War and violence break things, rupture relationships and displace people from the safety of their homes. As we pray for migrants in the weeks following our Jan. 8 celebration of the Epiphany, the consequences of war and violence in the displacement of families and vulnerable people could hardly be more graphic.

Those pouring into the United States through our southern border are largely (though not exclusively) from Central American countries, where gangs, drugs and violence have rendered neighborhoods socially and economically unstable, dangerous and disruptive -- especially to young people who, without employment, cannot support themselves, let along even contemplate a family.

In Europe, we see hordes of migrants from war-ravaged countries in the Middle East and Africa virtually pounding at the doors -- sometimes even violently -- seeking refuge in countries with Christian and other humanitarian sensibilities that now find their resources strained beyond capacity.

Again, most of the recent migrants are seeking refuge from the war and violence that has driven them away from their homelands, where they would otherwise, no doubt, prefer to have remained.

A different force led the Magi who traveled from "the East." They came to Bethlehem not to escape, but to find the truth, represented to them by a shining star. They saw in the cradle, where the infant Savior lay, a goal and a meaning that they worshipped and venerated. That would change their lives forever.

Some of that hope and wonder drives immigrants. The host country represents hope for something better, more secure, more stable. Unfortunately, this hope does not always materialize, as differences of culture, religion and language turn encounters into conflicts, creating enormous economic, political and legal challenges for the receiving countries.

Some 250 years of historical experience in a country whose very origins are synonymous with refugees from political and religious oppression leads most of us, one might say, constitutionally to open our minds and hearts to immigrants.

Yet, we can empathize with both migrants and host countries losing patience, strained beyond their limits. Quite clearly, resolution seems almost impossible without peace and stability in the homelands from which the waves of migrants are coming today.

As we pray and work for solutions, two temptations need to be resisted, each of which would make the task more difficult, if not impossible. As we seek to navigate through troubled waters, these two temptations are like the mythical rocks, Scylla and Charybdis, which, in our current context, would wreck the ship of state seeking safe passage through two bad alternatives.

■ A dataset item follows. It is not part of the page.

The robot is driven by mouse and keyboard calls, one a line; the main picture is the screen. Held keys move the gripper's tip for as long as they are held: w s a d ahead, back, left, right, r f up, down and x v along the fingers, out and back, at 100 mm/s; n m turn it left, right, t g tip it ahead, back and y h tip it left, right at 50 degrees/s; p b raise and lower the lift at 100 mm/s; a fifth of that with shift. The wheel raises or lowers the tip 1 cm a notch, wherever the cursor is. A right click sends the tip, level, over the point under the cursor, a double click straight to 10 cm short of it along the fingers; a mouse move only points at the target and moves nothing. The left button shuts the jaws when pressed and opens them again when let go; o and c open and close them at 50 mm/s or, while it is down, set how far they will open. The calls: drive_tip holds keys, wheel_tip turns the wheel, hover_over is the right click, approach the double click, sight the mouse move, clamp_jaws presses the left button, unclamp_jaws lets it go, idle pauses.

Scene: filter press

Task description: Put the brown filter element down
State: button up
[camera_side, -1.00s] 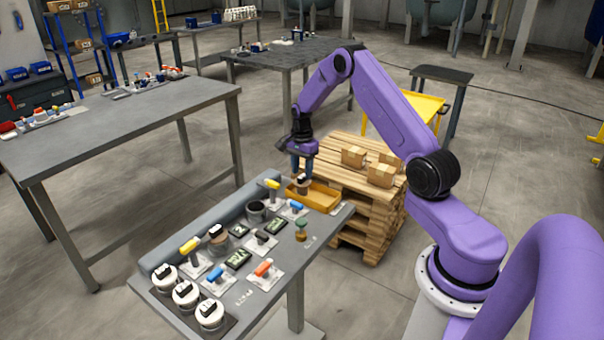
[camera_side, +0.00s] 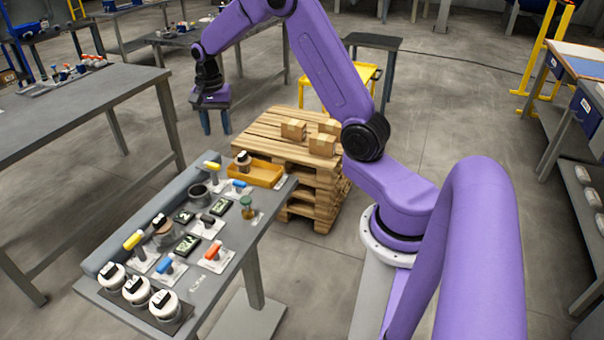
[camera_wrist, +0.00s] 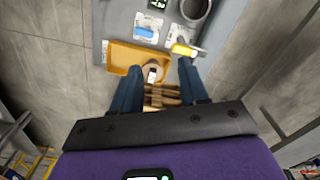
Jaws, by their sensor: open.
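A brown filter element (camera_side: 243,160) with a black-and-white top stands at the left end of the shallow yellow tray (camera_side: 267,174) at the bench's far end. In the wrist view the element (camera_wrist: 152,70) sits in the tray (camera_wrist: 118,55), between my fingers as seen from above. My gripper (camera_side: 216,126) is open and empty, raised well clear of the tray. Its two blue fingers (camera_wrist: 159,74) stand wide apart in the wrist view. A second brown element (camera_side: 162,230) sits on the bench farther left.
The grey bench (camera_side: 207,285) also holds white round canisters (camera_side: 137,290), colored-handled valves (camera_side: 213,254), a dark cup (camera_side: 199,195) and small displays. A wooden pallet (camera_side: 280,130) with boxes stands behind the tray. Air around my gripper is clear.

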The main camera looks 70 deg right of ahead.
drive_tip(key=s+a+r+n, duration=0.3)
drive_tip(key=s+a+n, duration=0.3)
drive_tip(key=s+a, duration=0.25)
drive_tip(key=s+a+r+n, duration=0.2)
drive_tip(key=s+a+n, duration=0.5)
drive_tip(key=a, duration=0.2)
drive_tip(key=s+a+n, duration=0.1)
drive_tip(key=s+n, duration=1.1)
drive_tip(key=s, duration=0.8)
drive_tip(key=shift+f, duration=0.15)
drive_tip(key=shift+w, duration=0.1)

The first temptation is a romanticized appeal to an idealized America of another era, when most of our ancestors arrived at our shores.

In the first place, socio-economic and political circumstances were quite different then, and demographic conditions, though not without notable incidents of conflict and confrontation, were far more conducive to settling in ethnic communities.

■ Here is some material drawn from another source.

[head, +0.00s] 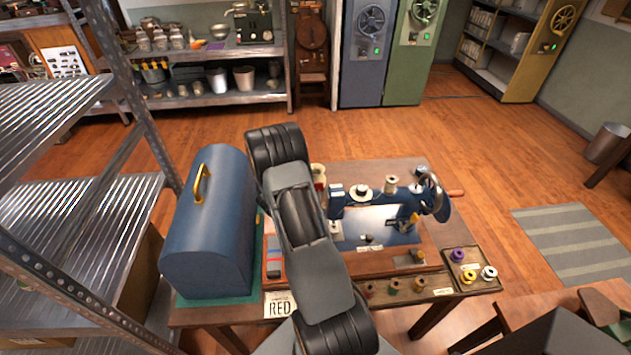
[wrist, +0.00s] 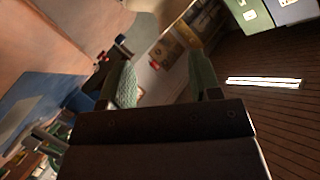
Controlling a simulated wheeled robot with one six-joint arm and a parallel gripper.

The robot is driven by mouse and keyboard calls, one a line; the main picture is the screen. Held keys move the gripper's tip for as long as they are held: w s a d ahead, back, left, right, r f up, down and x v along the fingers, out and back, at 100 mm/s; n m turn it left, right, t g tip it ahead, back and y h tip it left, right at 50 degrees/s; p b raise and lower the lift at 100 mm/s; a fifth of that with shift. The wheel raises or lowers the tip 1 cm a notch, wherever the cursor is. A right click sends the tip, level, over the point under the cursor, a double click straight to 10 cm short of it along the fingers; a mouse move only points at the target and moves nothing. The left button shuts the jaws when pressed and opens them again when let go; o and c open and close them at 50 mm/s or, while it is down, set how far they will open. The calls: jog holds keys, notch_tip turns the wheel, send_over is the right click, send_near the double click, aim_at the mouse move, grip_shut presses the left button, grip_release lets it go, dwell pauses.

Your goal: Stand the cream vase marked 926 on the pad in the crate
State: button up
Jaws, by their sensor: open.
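I see no cream vase marked 926, no pad and no crate that I can make out in either view. My gripper (wrist: 163,82) shows in the wrist view with its two green-grey fingers apart and nothing visible between them.
A sewing machine (head: 375,215) and a blue domed case (head: 210,225) stand on the wooden table (head: 395,172). A spool tray (head: 452,272) sits at its right. Metal shelves (head: 60,205) rise at left. Open floor (head: 480,150) lies at right, with a striped mat (head: 575,240).

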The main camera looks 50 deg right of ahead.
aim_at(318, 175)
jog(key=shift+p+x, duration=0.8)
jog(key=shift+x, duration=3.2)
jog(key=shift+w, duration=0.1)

The so-called "melting pot" theory has been largely discredited. Any eventual enculturation was a long and difficult process that approached more the harmonic detente of a mosaic than the compromised blend of a stewpot.

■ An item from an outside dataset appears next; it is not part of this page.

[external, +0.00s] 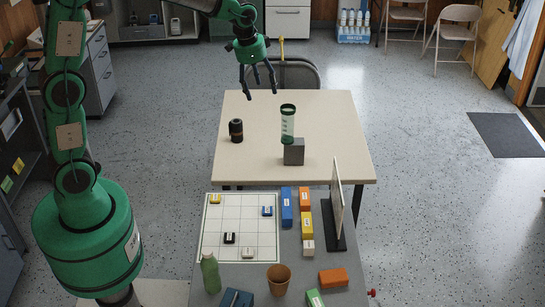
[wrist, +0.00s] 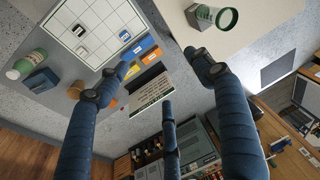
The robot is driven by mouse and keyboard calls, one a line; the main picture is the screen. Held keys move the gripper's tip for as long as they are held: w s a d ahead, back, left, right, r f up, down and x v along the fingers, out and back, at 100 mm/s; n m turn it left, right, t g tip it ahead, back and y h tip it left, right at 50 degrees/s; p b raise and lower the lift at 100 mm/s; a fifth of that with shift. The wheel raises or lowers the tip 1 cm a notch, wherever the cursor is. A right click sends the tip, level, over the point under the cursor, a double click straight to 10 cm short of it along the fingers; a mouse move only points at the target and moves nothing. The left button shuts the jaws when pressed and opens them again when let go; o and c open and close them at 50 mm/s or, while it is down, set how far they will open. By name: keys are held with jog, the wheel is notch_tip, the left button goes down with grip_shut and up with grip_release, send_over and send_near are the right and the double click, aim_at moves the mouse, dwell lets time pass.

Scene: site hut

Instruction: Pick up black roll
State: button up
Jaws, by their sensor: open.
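The black roll (external: 236,130) stands upright near the left side of the beige table (external: 335,165) in the external view. It is a short dark cylinder with a brownish band. I cannot make it out in the wrist view. My gripper (external: 261,88) is open and empty, with its three dark fingers spread and pointing down. It appears above the far part of the table, up and to the right of the roll in the external view, and apart from it. In the wrist view, the spread fingers of my gripper (wrist: 160,75) have nothing between them.
A clear green-rimmed cup (external: 288,125) stands by a grey block (external: 294,152), right of the roll. A grey table (external: 195,280) in front holds a grid board (external: 240,213), several coloured blocks, an upright panel (external: 337,205) and a green bottle (external: 210,273). A chair (external: 300,73) stands behind.

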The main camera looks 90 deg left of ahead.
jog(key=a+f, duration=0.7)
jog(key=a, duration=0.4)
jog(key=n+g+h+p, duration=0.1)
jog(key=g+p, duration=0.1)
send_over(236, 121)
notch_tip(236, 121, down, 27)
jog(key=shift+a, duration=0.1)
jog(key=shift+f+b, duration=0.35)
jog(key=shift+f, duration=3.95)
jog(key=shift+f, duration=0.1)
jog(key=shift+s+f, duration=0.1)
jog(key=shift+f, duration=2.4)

The second temptation would be to dismiss summarily as naïve and romantic any attempt to develop the tools and strategies to enable us to encounter and accommodate migrants, especially displaced families, who are determinably disposed to live and work in a new country, respectful of its laws and customs.

All human encounters entail a give and take, as well the acceptance of boundaries that require mutual respect, patience, a certain commonality of language and following "house rules."

A wall or an electric fence is certainly a boundary, but really more of a barricade to any encounter. A gate or a door is also a boundary, but one that offers hope for an encounter, sooner or later, so long as mutually agreeable terms for passage can be reached.

The reason we are observing National Migration Week Jan. 8-14 is because we recognize, first of all, the need for both prayer and hard work. We pray for inspiration to listen to the guidance of the Holy Spirit, which, as Christians, is always mediated through one another, as we remain disposed in good faith, trusting that the Spirit will work through us.

We also pray for those who are in positions of leadership: that they will have the courage, wisdom and perseverance to avoid those two temptations that would lead us nowhere.

Finally, we pray for all migrants who are suffering pain, anxiety and hardships due to the uncertainty of their future and the instability of their current status. May our trust in God and God's work in us together lead all of us to hope and peace.